A Caminhos Dourados, empresa escolhida para oferecer o serviço, gastou toda a verba em apenas 40 dias com vans e ônibus que, de acordo com a Secretaria Municipal de Educação, percorreram quase dez mil quilômetros em cada dia de aula.

"Esse é um problema crônico no município e essa mesma empresa já foi investigada pelo MP em outras oportunidades.  O processo relativo à contratação da Caminhos Dourados foi iniciado por volta do dia 3 de fevereiro, mas a publicação no Diário Oficial só ocorreu no dia 1º de setembro. Ou seja, foram quase sete meses nos quais essa empresa prestou serviços em condições suspeitas, e sem a oficialização de sua contratação", disse.

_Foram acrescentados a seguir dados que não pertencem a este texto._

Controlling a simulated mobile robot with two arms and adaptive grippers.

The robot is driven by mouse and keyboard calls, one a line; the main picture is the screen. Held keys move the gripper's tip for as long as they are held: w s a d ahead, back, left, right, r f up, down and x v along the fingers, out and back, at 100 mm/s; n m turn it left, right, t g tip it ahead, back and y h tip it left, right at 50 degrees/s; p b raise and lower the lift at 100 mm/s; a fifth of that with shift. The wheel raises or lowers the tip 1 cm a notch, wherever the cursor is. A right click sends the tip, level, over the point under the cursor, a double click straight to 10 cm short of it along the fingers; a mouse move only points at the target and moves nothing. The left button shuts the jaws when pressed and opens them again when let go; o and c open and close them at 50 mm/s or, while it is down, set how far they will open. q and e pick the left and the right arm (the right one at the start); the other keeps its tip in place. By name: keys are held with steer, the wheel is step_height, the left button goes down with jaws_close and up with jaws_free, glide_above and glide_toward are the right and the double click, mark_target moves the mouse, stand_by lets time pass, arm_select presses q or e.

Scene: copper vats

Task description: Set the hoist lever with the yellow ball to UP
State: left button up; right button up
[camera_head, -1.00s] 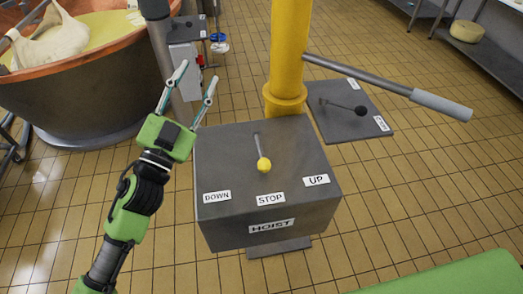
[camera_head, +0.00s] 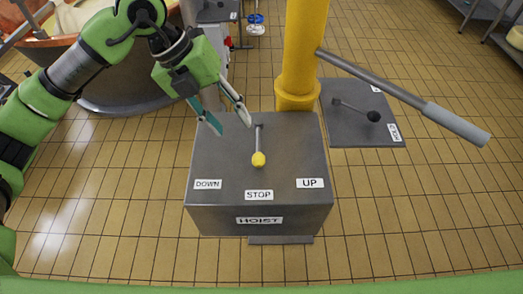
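The hoist lever (camera_head: 258,140) is a thin grey rod with a yellow ball (camera_head: 259,159) at its end. It lies on the sloping top of the grey hoist box (camera_head: 225,160) and points at the STOP label (camera_head: 258,195). The DOWN label (camera_head: 207,184) is to its left and the UP label (camera_head: 310,183) to its right. My left gripper (camera_head: 233,129) is above the box's back left part, left of the lever, with its two fingers apart and nothing between them. It seems not to touch the lever. My right gripper is not in view.
A yellow post (camera_head: 302,50) stands behind the box, with a long grey-handled bar (camera_head: 400,85) reaching right. A second panel (camera_head: 345,125) with a black-ball lever (camera_head: 373,116) is at the right. A copper vat (camera_head: 70,25) stands back left. Tiled floor is clear at the right.

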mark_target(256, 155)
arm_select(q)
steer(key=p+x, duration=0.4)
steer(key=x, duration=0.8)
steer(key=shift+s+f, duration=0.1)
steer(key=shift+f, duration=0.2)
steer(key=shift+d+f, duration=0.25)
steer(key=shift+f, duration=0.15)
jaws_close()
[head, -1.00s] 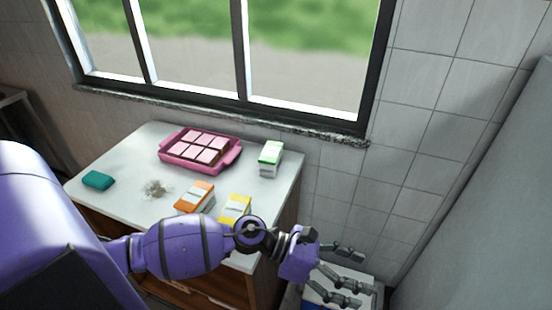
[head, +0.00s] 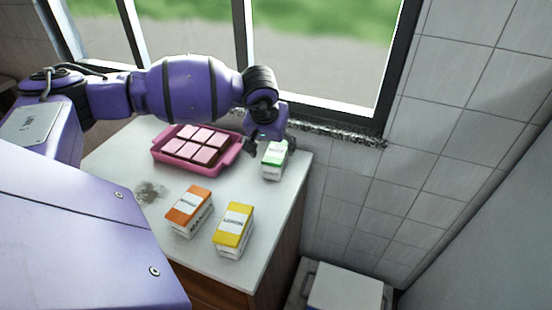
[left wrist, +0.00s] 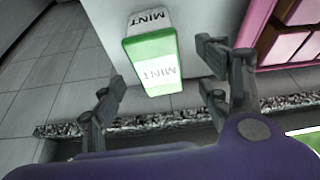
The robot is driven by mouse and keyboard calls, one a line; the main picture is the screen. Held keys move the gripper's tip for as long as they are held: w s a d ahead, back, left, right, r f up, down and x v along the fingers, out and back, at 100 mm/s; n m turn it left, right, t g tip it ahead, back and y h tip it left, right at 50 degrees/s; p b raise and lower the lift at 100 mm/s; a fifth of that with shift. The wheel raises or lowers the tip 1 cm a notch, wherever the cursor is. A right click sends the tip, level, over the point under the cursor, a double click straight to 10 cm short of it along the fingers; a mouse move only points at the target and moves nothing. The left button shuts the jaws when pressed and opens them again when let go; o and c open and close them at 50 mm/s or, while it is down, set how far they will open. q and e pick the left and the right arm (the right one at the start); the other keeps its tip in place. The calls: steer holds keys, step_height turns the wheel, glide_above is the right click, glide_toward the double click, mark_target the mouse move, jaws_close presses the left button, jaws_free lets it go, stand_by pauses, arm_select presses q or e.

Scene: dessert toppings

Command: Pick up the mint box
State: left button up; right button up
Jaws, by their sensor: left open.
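The mint box (head: 274,161) is white with a green top and stands at the back right of the counter. In the left wrist view the mint box (left wrist: 152,58) shows its "MINT" lettering, ahead of and between the spread fingers. My left gripper (head: 270,146) is at the mint box, from the window side; in the head view the arm and hand partly hide its fingers. In the left wrist view the left gripper (left wrist: 160,92) is open with nothing held. I cannot tell whether a finger touches the box. My right gripper is in neither view.
A pink tray (head: 233,150) of pink-topped squares lies just left of the mint box. An orange box (head: 188,206) and a yellow box (head: 234,226) stand nearer the front. The window sill (head: 340,136) and tiled wall are close behind. The counter's (head: 272,215) right front is clear.

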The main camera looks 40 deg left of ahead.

O indício de irregularidade mais forte observado pela CPI da Tragédia se refere à quilometragem total dos ônibus e das vans que eram responsáveis pelo transporte escolar --um dos fatos que levou ao processo de afastamento do ex-prefeito Demerval Barbosa Neto. Com a mudança de gestão na Secretaria Municipal de Educação, o governo passou a monitorar o serviço prestado pela Caminhos Dourados e constatou problemas nos números apresentados pela empresa.

"Com a quilometragem informada por eles [quase dez mil], seria possível fazer viagens de ida e volta do Oiapoque ao Chuí [pontos mais extremos do país]. Se considerarmos o prazo contratual [40 dias], teríamos um trajeto de quase 343 mil km. E o mais absurdo: supondo que o período letivo tenha 200 dias por ano, os veículos de transporte escolar de Nova Friburgo percorreriam uma distância de mais de 1.700.000 km. Eles poderiam dar 20 voltas ao mundo!", disse.

Empresa mais citada

A empresa mais citada no relatório de 220 páginas que a CPI da Tragédia enviou para o Ministério Público é a Cheinara Dedetilar Imunização. As enchentes de janeiro de 2011 destruíram nove colégios em todo o município, mas a companhia --que também foi contratada para desentupir os bueiros da cidade-- afirma ter prestado serviços de dedetização em 133 escolas municipais.

No entanto, segundo o relator da comissão, vereador Pierre Moraes, "houve pagamento duplo em várias escolas". O parlamentar argumenta que os serviços não foram prestados nas unidades educacionais afetadas pelas chuvas, pois "esses imóveis já não existiam mais".

Além disso, CPI e Ministério Público descobriram que houve falsificação de assinaturas de documentos e de propostas de preço. De acordo com imagens obtidas pelo MPF, um representante da Cheinara foi flagrado pelas câmeras de segurança do Banco do Brasil sacando cerca de R$ 300 mil em espécie.

Em sua companhia, no momento da transação, estava um homem identificado como gerente de gabinete do ex-prefeito Demerval Barbosa Neto.

"Qual é a empresa que saca um valor tão alto como esse em espécie? Há sinais muito claros e inquestionáveis de corrupção", questiona Moraes.

A reportagem do UOL tentou localizar os representantes das empresas citadas nesta reportagem, mas não obteve sucesso. O ex-prefeito do município, afastadado em virtude das denúncias de corrupção, se nega a comentar o caso desde que perdeu o cargo.